Establish a cash reserve: The rule in a downturn – cash is king. The first objective is to build a reserve, or chances are you won’t survive, according to some. Ideally have at least enough for three months but ideally double that. It does mean the cash isn’t working for you, but that is the trade-off. The second objective is to work in cash to provide working capital. Where feasible, collect payments in cash. It may take incentives to customers like early payment, incentivise staff to secure cash payments, while on the flip side, pay creditors on the due date and not before – unless there is something in it for you.

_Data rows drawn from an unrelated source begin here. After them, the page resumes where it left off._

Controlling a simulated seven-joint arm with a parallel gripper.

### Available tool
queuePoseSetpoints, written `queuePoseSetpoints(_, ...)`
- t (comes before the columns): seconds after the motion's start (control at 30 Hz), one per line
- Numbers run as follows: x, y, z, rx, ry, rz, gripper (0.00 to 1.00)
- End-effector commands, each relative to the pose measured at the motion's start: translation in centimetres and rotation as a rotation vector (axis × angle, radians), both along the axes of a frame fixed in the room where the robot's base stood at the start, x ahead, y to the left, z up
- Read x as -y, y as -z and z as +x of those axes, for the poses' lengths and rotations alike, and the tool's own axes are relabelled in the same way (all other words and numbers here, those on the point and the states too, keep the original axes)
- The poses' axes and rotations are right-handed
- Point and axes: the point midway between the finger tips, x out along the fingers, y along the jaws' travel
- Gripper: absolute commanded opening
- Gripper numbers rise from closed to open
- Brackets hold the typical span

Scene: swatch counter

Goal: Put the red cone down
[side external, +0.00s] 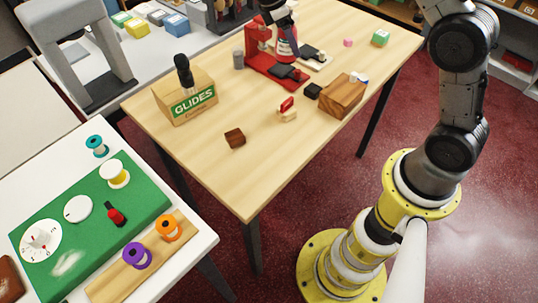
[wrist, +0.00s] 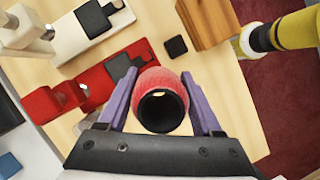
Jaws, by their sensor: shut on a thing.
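The red cone (side external: 287,44) is at the far side of the wooden table, just beside the upright of a red device (side external: 258,38). My gripper (side external: 280,19) is above it, with its purple fingers down at the cone. In the wrist view, the red cone (wrist: 161,82) sits between the two purple fingers of my gripper (wrist: 159,76), its dark hollow end facing the camera. The fingers are shut on it. I cannot tell whether its lower end touches anything.
The red device's base with black pads (side external: 275,70) and a similar white device (side external: 316,58) are close by. A wooden block (side external: 341,97), a small black block (side external: 313,90) and a GLIDES box (side external: 186,97) stand nearby. The table's near part is mostly clear.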

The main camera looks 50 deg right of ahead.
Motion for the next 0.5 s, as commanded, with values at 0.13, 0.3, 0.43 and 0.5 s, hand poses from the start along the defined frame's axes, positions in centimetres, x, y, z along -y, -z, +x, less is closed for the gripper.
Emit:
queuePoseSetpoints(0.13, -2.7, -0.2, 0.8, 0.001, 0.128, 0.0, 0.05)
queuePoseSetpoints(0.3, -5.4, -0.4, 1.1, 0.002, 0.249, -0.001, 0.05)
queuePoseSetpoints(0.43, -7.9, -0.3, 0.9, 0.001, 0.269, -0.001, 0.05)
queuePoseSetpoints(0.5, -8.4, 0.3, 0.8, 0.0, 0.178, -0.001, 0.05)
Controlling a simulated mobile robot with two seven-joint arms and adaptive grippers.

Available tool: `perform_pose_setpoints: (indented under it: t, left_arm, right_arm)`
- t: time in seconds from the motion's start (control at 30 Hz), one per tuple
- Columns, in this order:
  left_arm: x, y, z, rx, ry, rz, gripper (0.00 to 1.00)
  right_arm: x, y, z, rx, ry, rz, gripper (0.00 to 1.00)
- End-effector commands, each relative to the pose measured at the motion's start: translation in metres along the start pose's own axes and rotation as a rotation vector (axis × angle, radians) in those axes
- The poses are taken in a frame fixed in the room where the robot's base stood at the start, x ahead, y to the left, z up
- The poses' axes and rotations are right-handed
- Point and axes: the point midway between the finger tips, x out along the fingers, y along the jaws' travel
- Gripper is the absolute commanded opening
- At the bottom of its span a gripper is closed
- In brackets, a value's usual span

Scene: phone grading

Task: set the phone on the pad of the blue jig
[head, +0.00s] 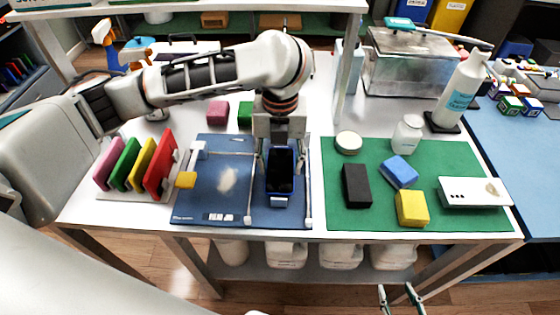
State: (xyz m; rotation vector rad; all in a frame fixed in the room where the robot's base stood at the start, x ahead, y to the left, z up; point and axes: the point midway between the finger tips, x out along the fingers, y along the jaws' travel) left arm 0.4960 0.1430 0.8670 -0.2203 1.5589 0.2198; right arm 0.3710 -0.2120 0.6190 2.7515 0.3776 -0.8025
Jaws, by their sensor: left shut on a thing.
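The blue jig (210,205) lies flat on the white table, left of the green mat. It has pale posts and bars and a yellow piece at its left side. My left gripper (281,175) reaches down over the right part of the jig, its fingers on both sides of a dark, blue-edged phone (281,172). It is shut on the phone. I cannot tell whether the phone touches the jig, and the pad cannot be made out beneath it. My right gripper (397,290) is at the bottom edge, in front of the table, with its fingers apart and empty.
A rack (135,193) of coloured slabs stands left of the jig. The green mat (385,221) holds a black block (357,185), blue and yellow blocks, and a white slab (475,192).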

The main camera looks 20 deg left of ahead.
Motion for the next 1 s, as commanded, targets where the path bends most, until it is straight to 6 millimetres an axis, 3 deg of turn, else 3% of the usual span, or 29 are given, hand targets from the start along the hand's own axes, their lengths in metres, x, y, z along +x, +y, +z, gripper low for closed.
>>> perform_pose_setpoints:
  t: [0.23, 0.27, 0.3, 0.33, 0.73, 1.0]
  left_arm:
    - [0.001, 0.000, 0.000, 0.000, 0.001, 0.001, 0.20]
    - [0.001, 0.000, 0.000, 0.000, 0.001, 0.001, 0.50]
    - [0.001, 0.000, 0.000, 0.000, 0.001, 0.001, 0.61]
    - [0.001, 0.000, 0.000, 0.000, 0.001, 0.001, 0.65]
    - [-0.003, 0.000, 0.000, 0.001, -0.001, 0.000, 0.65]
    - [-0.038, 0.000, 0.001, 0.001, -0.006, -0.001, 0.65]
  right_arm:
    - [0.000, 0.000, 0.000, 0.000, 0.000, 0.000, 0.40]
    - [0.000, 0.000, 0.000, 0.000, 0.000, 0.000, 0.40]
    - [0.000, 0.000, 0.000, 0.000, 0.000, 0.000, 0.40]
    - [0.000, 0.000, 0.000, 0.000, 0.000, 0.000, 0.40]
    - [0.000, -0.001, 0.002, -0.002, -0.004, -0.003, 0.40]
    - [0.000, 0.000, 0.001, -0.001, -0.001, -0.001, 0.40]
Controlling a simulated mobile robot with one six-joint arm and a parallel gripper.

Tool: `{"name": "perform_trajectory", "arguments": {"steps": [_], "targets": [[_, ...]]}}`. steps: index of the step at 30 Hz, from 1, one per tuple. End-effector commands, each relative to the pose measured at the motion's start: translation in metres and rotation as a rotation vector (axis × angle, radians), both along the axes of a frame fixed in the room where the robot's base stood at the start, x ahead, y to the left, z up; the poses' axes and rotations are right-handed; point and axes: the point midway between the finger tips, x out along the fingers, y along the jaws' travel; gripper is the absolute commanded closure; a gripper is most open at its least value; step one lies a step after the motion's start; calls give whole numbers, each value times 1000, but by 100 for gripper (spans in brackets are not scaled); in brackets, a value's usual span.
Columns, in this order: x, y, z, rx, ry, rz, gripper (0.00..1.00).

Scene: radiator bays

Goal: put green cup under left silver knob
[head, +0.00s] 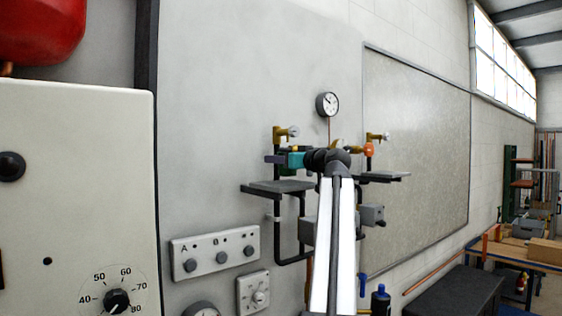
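A small green cup (287,171) shows at the left shelf (262,188), just above its surface or on it; I cannot tell which. The left silver knob (293,131) sits on a brass tap above this spot. My gripper (278,159) reaches in from the right at the cup's height, below the knob, and hides the cup's upper part. Its fingers are too small and overlapped to show whether they grip the cup. A second silver knob (386,137) is on the right brass tap.
A right shelf (384,176) stands beside my arm, with an orange object (369,150) above it. A round gauge (327,104) is on the wall above. A switch panel (215,252) and a large cream box (75,190) are at left.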

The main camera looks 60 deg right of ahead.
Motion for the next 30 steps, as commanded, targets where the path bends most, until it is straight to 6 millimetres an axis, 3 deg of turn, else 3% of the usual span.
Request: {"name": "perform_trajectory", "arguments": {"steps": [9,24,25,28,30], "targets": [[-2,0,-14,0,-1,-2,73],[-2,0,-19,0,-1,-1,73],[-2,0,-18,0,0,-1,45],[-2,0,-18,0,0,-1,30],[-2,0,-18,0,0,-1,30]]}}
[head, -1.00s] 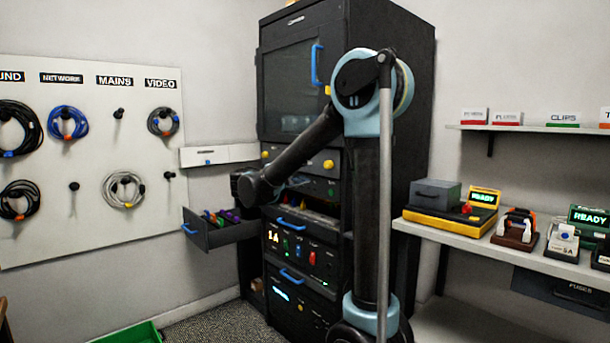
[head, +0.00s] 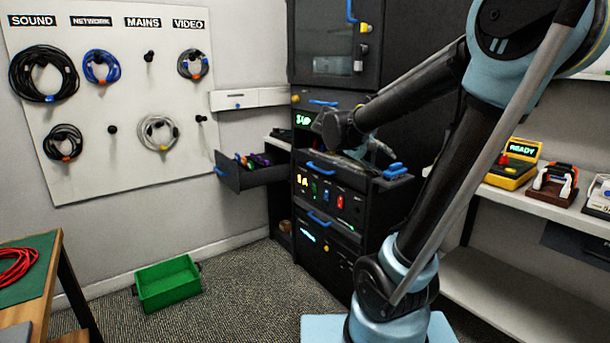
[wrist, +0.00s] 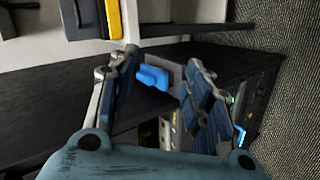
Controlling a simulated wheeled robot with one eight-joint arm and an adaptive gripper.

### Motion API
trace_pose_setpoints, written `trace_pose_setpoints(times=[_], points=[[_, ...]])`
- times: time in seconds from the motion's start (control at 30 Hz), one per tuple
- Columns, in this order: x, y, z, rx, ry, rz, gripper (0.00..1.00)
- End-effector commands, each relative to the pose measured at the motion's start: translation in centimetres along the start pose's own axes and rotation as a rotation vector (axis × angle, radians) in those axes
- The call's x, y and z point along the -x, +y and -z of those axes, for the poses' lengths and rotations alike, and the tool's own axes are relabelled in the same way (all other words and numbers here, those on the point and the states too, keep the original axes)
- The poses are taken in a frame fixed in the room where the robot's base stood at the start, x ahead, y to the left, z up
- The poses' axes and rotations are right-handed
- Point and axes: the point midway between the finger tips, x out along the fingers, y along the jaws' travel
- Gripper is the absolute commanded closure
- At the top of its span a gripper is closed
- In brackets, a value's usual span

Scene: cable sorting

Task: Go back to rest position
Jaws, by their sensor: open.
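My gripper (head: 378,150) is in front of the dark rack (head: 345,200), above its lower units and partly hidden behind my arm in the head view. In the wrist view my gripper (wrist: 163,62) is open, its two fingers spread with nothing between them. A blue handle (wrist: 152,77) on a grey block shows beyond the fingers, apart from them as far as I can tell. A blue handle (head: 395,170) also shows just right of the gripper in the head view.
An open drawer (head: 232,180) with coloured items juts out left of the rack. A green crate (head: 168,284) stands on the floor. A table (head: 28,270) with a red cable (head: 18,262) is at left. A shelf (head: 550,204) with devices is at right. Carpet between is clear.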

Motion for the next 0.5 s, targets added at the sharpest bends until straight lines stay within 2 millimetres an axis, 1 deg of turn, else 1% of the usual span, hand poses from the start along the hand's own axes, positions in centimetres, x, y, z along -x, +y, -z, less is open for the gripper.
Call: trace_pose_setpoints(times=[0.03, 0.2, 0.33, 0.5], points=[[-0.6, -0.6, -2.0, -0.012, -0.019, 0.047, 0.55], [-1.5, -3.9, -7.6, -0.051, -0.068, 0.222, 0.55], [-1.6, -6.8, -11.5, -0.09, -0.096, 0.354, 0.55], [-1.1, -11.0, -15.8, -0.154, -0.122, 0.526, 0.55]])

Ditch unprofitable customers and products: Identify your most profitable customers and products and invest your time and resources into these. Poor selling products must take a back seat. As for less profitable customers, you have to assess who, if any, will be worth persevering with. Solid analytics will assist and once you have the information, you can assess price points for products and also liaise closely you’re your chosen customers explaining how you can be of benefit to them.
Diversify client base: Having worked out who your best customers are, the next step is to find more. It is huge risk to rely on just a few select clients – even carefully chosen ones. Continue to look for ways to expand your client base and consider searching for local and national government contracts.
Manage and hire key talent: In the last recession (2008), global CEOs feared more about their staff and the loss of talent than the actual recession according to a PwC survey. It is important to communicate, engage and motivate staff and develop high performers to secure your most talented staff. Additionally, key talent in the industry maybe come available. Be aware of the opportunity if they can deliver for your business during the downturn. Working with a recruiter may assist you to bring exceptional talent that wouldn’t normally be available.
Stakeholder communication: In times of crises, clear communication with all stakeholders – staff, customers, suppliers, shareholders, etc – is essential to effective management. The two key elements to your communication – be honest and timely. Strong communication provides confidence in your ability to manage the business. Keeping everyone informed of the situation as it evolves is vitally important and should not be overlooked.
Payments and invoices: Don’t take your eye off the ball with these. Have an effective system for collecting payments. Be cautious of offering extended payment terms to clients – at least until you have checked out their financial status. Track overdue invoices and have a plan in place to get these payments. Finally, keep an eye on all of your statements – profit & loss, balance sheet, cash flow etc – it ensures you have a clear picture at all times of the business’s finances.
Increased cost control: Cost control and cost reduction must be a prime focus. Take a blank sheet and appraise every aspect of your business looking at where costs can be reduced but enabling the business to function effectively. A short-term solution is scrapping desirable discretionary expenditure. Medium-term, assess the present cost base and identify savings from the likes of procurement, poor work practices, waste etc. Finally, ensure everyone is aware that costs need to be cut and get them involved in looking for savings. Seek variable rather than fixed costs and potentially look at outsourcing or sub-contracting as these are easier to trim.
Have an experienced finance team: Given the financial challenges facing the business, the financial team is going to come under pressure. Resources for experienced people plus necessary IT should be a priority. Consider outsourcing for short term tasks.
Strategic mergers and acquisitions: Finally, this may seem at odds with managing the finances carefully, but opportunities do arise during downturns. They tend to be more favourably priced during recessions but only if your business has the right financial muscle and speed to act. It is not straightforward but acquiring a ‘distressed’ business during a downturn has the potential to generate greater returns as business returns to normal.